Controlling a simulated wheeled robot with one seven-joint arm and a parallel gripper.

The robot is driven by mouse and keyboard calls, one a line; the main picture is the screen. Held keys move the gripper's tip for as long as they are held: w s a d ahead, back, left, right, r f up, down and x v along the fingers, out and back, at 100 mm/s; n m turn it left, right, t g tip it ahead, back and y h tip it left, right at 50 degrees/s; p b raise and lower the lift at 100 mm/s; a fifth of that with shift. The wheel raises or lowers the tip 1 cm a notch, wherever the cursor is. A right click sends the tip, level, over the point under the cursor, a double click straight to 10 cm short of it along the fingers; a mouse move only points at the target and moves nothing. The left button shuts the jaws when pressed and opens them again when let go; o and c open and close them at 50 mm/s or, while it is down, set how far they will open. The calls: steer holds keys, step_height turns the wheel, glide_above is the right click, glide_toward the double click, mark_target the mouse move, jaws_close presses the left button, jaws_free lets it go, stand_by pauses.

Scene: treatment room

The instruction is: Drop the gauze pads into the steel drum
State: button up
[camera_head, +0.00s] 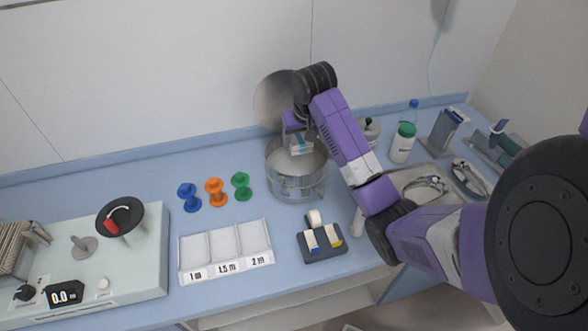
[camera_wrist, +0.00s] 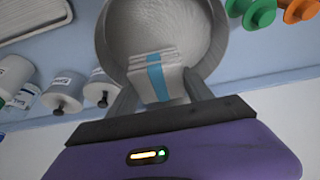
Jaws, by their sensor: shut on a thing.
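The steel drum (camera_head: 297,184) stands on the blue counter near the middle in the head view, with its round lid (camera_head: 270,100) raised behind it. My gripper (camera_head: 298,145) is over the drum's mouth, pointing down. It is shut on a white stack of gauze pads (camera_head: 300,137) with a blue band. In the wrist view the gauze pads (camera_wrist: 157,77) sit between the two fingers (camera_wrist: 158,95), in front of the drum's round grey interior (camera_wrist: 165,30). The drum's floor is partly hidden by the pads and the gripper.
Blue, orange and green spools (camera_head: 214,191) and a labelled three-part tray (camera_head: 226,247) lie left of the drum. A dark tape holder (camera_head: 322,244) is in front. A green-capped bottle (camera_head: 402,144) and a steel tray with instruments (camera_head: 420,186) stand right. My arm spans the right side.

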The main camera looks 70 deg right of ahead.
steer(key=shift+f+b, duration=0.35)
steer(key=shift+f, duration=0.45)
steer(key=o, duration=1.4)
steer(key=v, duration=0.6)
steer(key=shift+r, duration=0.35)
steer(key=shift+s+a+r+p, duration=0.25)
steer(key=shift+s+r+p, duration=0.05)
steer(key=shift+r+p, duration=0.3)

**What you are asked to do:**
Ignore the images and quote every line of the listing exactly.

**Exercise result:**
Controlling a simulated wheeled robot with one seven-joint arm and a parallel gripper.

The robot is driven by mouse and keyboard calls, one a line; the main picture is the screen. Held keys move the gripper's tip for as long as they are held: w s a d ahead, back, left, right, r f up, down and x v along the fingers, out and back, at 100 mm/s; n m turn it left, right, t g tip it ahead, back and y h tip it left, right at 50 degrees/s; p b raise and lower the lift at 100 mm/s; a fifth of that with shift. The wheel raises or lowers the tip 1 cm a notch, wherever the cursor is. A right click sends the tip, level, over the point under the cursor, a double click straight to 10 cm short of it along the fingers; a mouse move only points at the target and moves nothing. The left button shuts the jaws when pressed and opens them again when let go; o and c open and close them at 50 mm/s or, while it is down, set how far they will open. The calls: steer holds keys, step_height turns the wheel, glide_above is the right click, glide_toward the double click, mark_target the mouse move, jaws_close presses the left button, jaws_free lets it go, stand_by pauses.

Scene: treatment room

The instruction is: Drop the gauze pads into the steel drum
State: button up
[camera_head, +0.00s] 
[camera_wrist, +0.00s] 
Jaws, by their sensor: shut on a thing.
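The steel drum (camera_head: 297,184) stands on the blue counter near the middle in the head view, with its round lid (camera_head: 270,100) raised behind it. My gripper (camera_head: 298,145) is over the drum's mouth, pointing down. It is shut on a white stack of gauze pads (camera_head: 300,137) with a blue band. In the wrist view the gauze pads (camera_wrist: 157,77) sit between the two fingers (camera_wrist: 158,95), in front of the drum's round grey interior (camera_wrist: 165,30). The drum's floor is partly hidden by the pads and the gripper.
Blue, orange and green spools (camera_head: 214,191) and a labelled three-part tray (camera_head: 226,247) lie left of the drum. A dark tape holder (camera_head: 322,244) is in front. A green-capped bottle (camera_head: 402,144) and a steel tray with instruments (camera_head: 420,186) stand right. My arm spans the right side.

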The main camera looks 70 deg right of ahead.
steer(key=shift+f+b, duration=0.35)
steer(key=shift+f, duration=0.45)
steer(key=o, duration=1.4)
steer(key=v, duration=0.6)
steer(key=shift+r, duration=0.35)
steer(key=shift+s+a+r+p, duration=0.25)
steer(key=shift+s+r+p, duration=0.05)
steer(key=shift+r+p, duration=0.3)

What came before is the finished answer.